Information provided:
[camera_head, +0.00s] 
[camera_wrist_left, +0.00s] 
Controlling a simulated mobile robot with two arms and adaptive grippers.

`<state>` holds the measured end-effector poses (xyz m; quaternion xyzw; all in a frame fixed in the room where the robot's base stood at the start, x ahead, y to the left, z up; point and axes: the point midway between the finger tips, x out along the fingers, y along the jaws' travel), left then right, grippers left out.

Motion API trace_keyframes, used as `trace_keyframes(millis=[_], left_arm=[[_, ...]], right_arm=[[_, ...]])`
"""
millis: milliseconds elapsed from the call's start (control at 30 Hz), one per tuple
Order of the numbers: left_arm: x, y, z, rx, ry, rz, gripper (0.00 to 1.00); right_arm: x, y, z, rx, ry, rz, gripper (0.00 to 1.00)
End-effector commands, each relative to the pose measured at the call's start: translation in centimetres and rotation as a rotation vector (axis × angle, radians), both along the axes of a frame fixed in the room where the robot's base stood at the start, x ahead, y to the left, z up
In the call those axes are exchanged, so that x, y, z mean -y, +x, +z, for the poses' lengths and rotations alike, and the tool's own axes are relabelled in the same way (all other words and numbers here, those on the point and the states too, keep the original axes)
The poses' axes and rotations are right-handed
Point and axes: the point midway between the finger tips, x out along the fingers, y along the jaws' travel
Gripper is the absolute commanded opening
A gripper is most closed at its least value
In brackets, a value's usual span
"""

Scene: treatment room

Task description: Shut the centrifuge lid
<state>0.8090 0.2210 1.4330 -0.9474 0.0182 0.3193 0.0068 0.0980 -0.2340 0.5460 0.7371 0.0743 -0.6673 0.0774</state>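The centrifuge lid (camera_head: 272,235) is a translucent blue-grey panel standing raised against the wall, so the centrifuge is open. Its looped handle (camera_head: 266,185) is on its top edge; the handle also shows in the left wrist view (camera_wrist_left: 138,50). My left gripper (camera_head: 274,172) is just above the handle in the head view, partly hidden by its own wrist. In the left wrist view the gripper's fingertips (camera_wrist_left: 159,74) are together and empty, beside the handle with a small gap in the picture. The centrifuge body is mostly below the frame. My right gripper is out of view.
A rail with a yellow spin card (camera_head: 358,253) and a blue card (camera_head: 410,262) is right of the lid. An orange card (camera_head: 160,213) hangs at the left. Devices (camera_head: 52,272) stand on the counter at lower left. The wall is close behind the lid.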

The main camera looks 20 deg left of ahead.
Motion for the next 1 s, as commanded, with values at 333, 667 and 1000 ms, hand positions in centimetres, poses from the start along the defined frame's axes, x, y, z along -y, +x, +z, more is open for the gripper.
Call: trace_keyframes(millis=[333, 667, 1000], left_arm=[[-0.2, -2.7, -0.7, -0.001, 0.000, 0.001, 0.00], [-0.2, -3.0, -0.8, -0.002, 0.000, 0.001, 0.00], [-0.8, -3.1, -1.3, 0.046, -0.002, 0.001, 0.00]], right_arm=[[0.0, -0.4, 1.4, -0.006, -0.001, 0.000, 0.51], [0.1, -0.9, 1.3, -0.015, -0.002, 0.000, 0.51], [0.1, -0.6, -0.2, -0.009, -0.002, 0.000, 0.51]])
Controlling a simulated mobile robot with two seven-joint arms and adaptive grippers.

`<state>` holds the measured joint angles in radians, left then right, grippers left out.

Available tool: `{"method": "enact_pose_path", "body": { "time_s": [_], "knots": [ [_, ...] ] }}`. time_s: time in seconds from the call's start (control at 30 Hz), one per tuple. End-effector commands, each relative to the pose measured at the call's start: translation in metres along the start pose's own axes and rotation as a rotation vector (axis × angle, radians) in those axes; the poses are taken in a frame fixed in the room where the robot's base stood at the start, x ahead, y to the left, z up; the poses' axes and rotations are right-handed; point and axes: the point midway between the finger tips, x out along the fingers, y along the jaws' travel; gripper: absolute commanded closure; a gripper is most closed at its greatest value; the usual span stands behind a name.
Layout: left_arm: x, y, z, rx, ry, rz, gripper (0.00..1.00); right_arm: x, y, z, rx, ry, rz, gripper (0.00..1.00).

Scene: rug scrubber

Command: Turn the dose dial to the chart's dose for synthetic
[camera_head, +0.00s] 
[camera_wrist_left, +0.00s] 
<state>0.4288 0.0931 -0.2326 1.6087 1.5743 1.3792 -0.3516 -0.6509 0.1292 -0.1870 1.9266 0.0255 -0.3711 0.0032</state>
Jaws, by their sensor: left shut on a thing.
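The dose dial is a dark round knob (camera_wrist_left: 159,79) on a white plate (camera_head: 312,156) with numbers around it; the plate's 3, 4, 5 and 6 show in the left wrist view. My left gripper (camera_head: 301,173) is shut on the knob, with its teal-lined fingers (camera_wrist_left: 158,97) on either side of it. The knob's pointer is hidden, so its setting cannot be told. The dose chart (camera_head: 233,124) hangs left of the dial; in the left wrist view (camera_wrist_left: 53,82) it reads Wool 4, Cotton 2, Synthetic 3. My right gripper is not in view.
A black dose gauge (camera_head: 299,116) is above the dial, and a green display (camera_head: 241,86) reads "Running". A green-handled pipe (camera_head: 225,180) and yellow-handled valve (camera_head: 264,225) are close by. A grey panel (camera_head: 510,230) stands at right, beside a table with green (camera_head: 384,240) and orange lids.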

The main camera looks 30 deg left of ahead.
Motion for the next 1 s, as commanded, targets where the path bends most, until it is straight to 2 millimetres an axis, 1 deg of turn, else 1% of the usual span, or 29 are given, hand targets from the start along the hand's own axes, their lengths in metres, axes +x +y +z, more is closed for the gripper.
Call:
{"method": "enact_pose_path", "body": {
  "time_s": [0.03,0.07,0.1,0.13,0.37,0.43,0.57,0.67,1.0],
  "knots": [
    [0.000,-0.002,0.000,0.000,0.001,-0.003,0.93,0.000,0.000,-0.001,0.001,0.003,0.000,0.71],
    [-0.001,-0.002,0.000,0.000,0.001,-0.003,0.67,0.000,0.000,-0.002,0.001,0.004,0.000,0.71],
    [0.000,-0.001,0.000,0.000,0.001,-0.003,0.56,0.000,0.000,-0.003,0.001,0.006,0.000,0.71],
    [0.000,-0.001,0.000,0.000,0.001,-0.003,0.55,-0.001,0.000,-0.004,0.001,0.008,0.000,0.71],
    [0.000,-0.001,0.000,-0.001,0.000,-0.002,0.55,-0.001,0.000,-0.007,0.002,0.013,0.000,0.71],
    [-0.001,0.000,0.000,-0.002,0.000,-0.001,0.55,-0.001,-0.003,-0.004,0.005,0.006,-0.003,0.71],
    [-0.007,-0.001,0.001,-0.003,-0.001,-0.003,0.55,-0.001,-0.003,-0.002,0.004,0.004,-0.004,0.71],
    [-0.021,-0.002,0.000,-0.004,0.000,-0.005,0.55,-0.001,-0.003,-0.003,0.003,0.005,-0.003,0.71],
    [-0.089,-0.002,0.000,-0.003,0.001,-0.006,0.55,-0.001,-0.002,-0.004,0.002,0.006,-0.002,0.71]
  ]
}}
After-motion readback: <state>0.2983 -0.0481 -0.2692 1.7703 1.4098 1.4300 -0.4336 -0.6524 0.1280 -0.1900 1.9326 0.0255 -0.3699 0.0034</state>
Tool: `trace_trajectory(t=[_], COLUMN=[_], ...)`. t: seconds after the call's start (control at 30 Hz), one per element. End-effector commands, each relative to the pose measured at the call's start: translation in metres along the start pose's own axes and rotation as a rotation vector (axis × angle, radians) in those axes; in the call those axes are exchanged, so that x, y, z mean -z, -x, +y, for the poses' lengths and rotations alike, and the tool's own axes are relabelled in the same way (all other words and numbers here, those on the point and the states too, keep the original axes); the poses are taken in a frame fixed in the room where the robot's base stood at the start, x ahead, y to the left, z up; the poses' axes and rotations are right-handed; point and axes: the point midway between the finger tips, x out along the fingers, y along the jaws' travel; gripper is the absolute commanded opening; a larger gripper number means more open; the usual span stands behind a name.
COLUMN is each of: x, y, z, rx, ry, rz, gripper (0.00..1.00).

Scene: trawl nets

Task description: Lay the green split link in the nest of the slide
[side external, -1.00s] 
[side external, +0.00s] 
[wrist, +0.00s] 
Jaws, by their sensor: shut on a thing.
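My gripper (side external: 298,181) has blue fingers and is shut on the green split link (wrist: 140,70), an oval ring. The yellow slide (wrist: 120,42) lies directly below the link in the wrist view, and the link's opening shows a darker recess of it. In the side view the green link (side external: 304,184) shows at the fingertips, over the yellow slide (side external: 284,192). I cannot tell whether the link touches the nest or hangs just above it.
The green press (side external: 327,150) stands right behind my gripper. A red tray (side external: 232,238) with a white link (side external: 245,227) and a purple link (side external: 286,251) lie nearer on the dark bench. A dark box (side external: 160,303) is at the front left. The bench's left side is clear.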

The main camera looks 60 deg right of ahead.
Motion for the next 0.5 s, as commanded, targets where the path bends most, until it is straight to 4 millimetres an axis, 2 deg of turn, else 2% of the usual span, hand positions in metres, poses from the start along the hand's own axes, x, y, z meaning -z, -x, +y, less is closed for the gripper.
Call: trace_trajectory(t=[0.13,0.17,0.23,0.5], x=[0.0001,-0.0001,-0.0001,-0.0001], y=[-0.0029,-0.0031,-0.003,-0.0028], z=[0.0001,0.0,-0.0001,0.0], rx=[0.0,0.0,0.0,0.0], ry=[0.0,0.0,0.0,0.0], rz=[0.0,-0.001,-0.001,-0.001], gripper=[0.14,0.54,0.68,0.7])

Directions:
In the listing above, find the line with "Order of the" and the line with "Task description: Shut the centrifuge lid", then print exactly those lines and every line between them.

Task result:
Order of the numbers: left_arm: x, y, z, rx, ry, rz, gripper (0.00 to 1.00); right_arm: x, y, z, rx, ry, rz, gripper (0.00 to 1.00)
End-effector commands, each relative to the pose measured at the call's start: translation in centimetres and rotation as a rotation vector (axis × angle, radians), both along the axes of a frame fixed in the room where the robot's base stood at the start, x ahead, y to the left, z up
In the call those axes are exchanged, so that x, y, z mean -y, +x, +z, for the poses' lengths and rotations alike, and the tool's own axes are relabelled in the same way (all other words and numbers here, those on the point and the states too, keep the original axes)
The poses' axes and rotations are right-handed
Point and axes: the point midway between the finger tips, x out along the fingers, y along the jaws' travel
Gripper is the absolute commanded opening
A gripper is most closed at its least value
In brackets, a value's usual span
"""

Scene: treatment room

Task description: Shut the centrifuge lid

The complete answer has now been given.